Et le même phénomène se reproduit, et même parfois s’amplifie pour les autres élections : municipales, régionales etc…
Or, il est couramment admis que, dans une démocratie, on exerce le pouvoir légitimement dès que l’on obtient « la moitié plus une voix » de l’opinion publique; mais de toute l’opinion, ou de quasi toute; si la proportion de l’opinion représentée diminue (et plus elle diminue…), la légitimité diminue d’autant… Il ne faudrait donc pas que la proportion de l’opinion représentée descende trop puisque, plus elle descend, et plus descend, avec elle, d’une façon mécanique, la représentatitivité des élus du peuple (« représentatitivité » étant, en l’occurrence, l’autre nom de « légitimité »…): et la tendance que nous signalons ne fait que s’amplifier…; à force de représenter de moins en moins de gens, donc de représenter de moins en moins « le peuple » (toujours réputé, en théorie du moins, « souverain »…), cela va finir par poser un problème quelque part, comme on dit dans le jargon; du moins à tous ceux qui ne pratiquent pas la politique de l’autruche et qui ne refusent pas de voir les réalités…..

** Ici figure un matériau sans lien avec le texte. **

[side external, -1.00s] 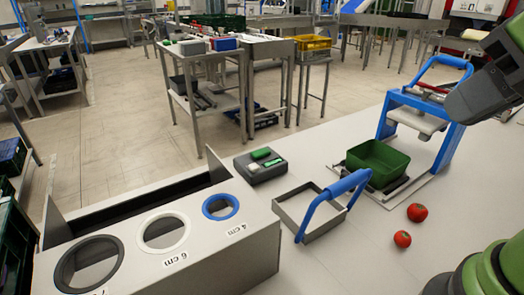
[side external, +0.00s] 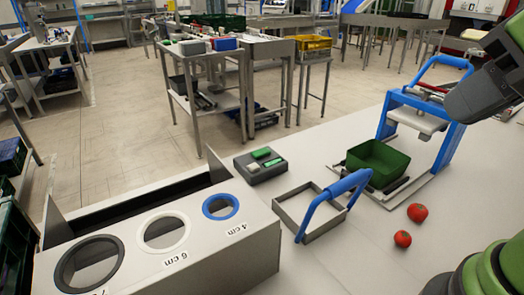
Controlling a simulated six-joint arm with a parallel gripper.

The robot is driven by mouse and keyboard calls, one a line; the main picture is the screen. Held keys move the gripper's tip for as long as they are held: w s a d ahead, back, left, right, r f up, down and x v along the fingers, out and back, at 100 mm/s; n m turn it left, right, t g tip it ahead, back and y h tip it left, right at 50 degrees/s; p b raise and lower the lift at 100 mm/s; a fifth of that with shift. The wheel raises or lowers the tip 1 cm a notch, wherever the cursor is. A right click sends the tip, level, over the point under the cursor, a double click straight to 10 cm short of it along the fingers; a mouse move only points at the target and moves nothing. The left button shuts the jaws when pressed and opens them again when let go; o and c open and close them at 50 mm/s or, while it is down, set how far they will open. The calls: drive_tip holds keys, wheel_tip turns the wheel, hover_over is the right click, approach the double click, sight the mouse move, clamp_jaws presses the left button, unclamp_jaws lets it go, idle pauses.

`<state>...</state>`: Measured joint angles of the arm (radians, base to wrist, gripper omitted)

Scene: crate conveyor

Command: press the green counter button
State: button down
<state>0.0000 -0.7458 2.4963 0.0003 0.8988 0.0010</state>
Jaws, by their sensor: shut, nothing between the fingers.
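A dark grey button box (side external: 268,174) stands on the table behind the open-topped metal frame. It carries two green parts, one at the back (side external: 261,153) and one at the right (side external: 274,162), and a pale part (side external: 253,168) at the left. I cannot tell which green part is the counter button. My gripper (side external: 454,112), a dark blunt shape at the upper right edge, is shut and empty. It is high above the table, well to the right of the box and apart from it. Its fingertips are not clearly seen.
A green crate (side external: 379,178) stands in front of a blue-framed press (side external: 444,141). The metal frame (side external: 305,235) has a blue handle. Two red tomatoes (side external: 417,212) lie to the right. A sorting box (side external: 262,256) with ringed holes fills the front left.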

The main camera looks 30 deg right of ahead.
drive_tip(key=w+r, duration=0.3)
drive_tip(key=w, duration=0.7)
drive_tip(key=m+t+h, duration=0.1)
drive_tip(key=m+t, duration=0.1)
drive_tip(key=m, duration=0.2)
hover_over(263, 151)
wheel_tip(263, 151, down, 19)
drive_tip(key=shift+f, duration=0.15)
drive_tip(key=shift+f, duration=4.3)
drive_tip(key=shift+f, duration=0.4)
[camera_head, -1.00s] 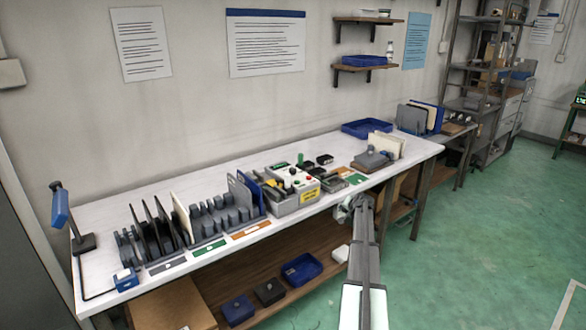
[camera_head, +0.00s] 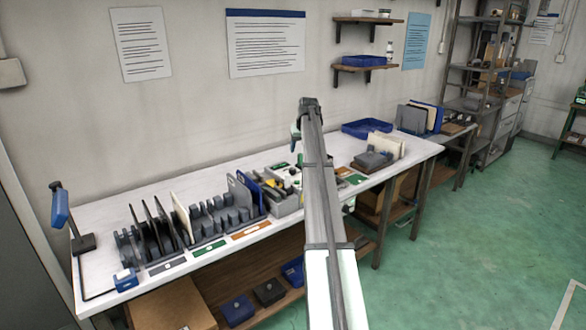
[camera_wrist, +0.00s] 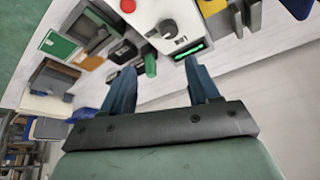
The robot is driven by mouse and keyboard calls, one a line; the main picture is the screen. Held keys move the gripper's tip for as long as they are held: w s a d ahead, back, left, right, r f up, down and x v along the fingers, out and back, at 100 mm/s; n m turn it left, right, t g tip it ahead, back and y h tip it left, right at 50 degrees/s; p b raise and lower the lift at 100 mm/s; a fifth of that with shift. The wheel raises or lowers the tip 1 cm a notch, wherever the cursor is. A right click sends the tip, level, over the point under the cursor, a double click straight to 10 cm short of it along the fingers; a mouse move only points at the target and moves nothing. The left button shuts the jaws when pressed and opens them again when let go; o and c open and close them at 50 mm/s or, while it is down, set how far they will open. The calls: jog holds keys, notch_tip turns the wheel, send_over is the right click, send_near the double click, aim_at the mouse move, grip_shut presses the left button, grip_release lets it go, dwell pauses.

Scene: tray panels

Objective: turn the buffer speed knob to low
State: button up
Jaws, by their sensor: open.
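In the wrist view a white control box (camera_wrist: 205,25) sits at the top, with a red button (camera_wrist: 128,5), a dark round knob (camera_wrist: 168,29) and a lit green strip (camera_wrist: 188,50). I cannot tell which control sets the buffer speed, nor read any setting. In the head view the box (camera_head: 285,208) is partly hidden behind my arm. My gripper (camera_wrist: 161,85) is open with nothing between its fingers, apart from the knob. In the head view my gripper (camera_head: 296,140) is raised above the bench, near the box.
A green cylinder (camera_wrist: 150,65) and black blocks (camera_wrist: 122,52) lie beside the box. Grey racks with upright panels (camera_head: 155,225) fill the bench's left.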

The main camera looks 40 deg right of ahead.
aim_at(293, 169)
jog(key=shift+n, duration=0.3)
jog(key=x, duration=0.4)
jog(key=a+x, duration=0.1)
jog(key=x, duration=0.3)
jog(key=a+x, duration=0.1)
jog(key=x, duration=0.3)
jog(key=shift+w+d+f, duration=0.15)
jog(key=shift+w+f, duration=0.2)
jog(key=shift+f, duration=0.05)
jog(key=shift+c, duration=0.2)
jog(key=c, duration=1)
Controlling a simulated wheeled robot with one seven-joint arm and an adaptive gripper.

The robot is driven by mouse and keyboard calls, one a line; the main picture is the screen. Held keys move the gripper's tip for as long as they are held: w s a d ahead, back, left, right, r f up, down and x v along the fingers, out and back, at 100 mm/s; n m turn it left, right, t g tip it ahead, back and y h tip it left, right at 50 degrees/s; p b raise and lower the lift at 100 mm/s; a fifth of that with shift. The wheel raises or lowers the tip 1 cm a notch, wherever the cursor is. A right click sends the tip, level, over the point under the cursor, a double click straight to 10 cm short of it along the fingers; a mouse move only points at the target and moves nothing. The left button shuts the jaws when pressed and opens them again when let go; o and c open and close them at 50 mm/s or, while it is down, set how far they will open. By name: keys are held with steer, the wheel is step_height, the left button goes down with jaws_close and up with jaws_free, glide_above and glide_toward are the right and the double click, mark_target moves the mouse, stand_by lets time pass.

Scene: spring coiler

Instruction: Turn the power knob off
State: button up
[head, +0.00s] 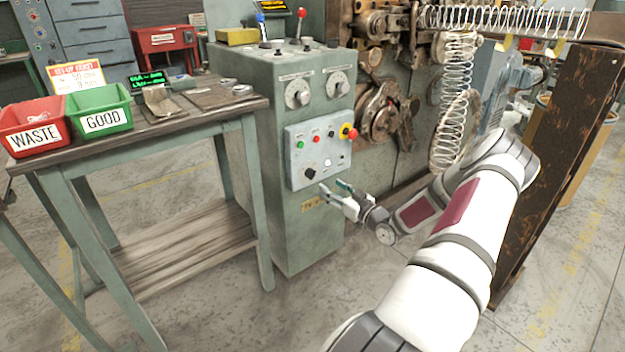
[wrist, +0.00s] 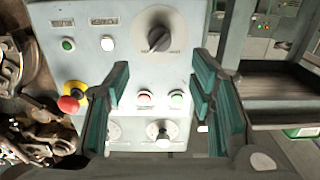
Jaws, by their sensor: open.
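The black knob (head: 311,173), likely the power knob, is at the lower left of the light-grey control panel (head: 292,170). In the wrist view the knob (wrist: 159,38) sits near the top centre, its bar slightly tilted; the small lettering around it is unreadable. My gripper (head: 336,192) is in front of the panel's lower part, below and right of the knob. In the wrist view its teal-padded fingers (wrist: 161,74) are spread wide with nothing between them. The knob lies beyond the fingertips, apart from them.
A red emergency stop on a yellow base (head: 348,131) and several small buttons share the panel. Two white dials (head: 298,93) are above. A workbench (head: 175,125) with red and green bins stands left. A wire coil (head: 455,110) hangs right, near my arm.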

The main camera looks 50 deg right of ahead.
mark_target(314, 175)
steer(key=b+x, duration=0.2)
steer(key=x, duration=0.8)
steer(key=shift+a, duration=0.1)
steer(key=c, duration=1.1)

Certes, encore une fois, chacun est libre de ne pas s’inscrire; de s’abstenir, s’il est inscrit; et de voter blanc s’il vote : il n’empêche ; un pays légal qui génère tant de non-inscriptions, tant d’abstentions et tant de votes blancs, c’est qu’il n’enthousiasme guère, et qu’il génère au contraire du désenchantentement, ce qui n’est pas bon signe….
On se borne, ici, à constater les choses : en l’occurrence, le surnom de « Monsieur Tiers » serait-il celui qui, finalement convient le mieux au Président de la République ?….
Dans les démocraties libérales, le primat est donné à la représentation, et plus précisément à la représentation-incarnation. Le représentant, loin d’être seulement « commis » pour exprimer la volonté de ses électeurs, incarne lui-même cette volonté du seul fait qu’il est élu. Cela veut dire qu’il trouve dans son élection la justification qui lui permet d’agir, non plus selon la volonté de ceux qui l’ont élu, mais selon la sienne propre — en d’autres termes, qu’il se considère comme autorisé par le vote à faire ce qu’il juge bon de faire.